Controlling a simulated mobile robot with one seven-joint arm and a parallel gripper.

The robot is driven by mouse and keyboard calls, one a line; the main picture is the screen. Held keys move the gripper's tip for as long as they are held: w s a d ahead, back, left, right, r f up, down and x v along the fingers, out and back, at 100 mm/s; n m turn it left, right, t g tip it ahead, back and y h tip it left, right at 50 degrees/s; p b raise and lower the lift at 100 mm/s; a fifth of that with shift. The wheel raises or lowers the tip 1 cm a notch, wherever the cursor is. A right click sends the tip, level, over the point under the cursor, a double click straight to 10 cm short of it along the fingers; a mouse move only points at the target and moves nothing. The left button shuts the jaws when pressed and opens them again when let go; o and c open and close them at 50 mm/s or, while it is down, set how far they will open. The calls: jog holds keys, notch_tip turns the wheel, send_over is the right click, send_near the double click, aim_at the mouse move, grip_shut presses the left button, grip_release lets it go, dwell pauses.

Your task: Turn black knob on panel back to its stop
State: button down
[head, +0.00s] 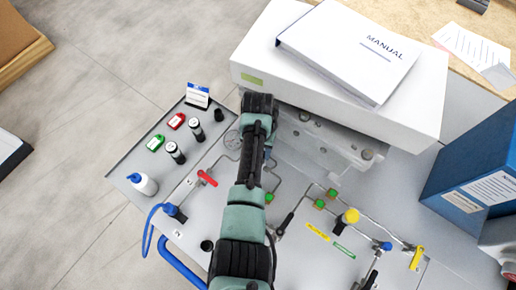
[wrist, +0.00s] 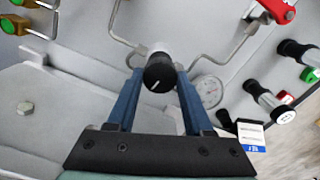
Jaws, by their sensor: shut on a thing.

──────────────────────────────

→ What needs to be done
Leave the pictures out, and please copy only the lines from the one with "[head, +0.00s]" through the end of the listing.

→ Result of this task
[head, +0.00s] 
[wrist, +0.00s] 
Jaws, by their sensor: shut on a thing.

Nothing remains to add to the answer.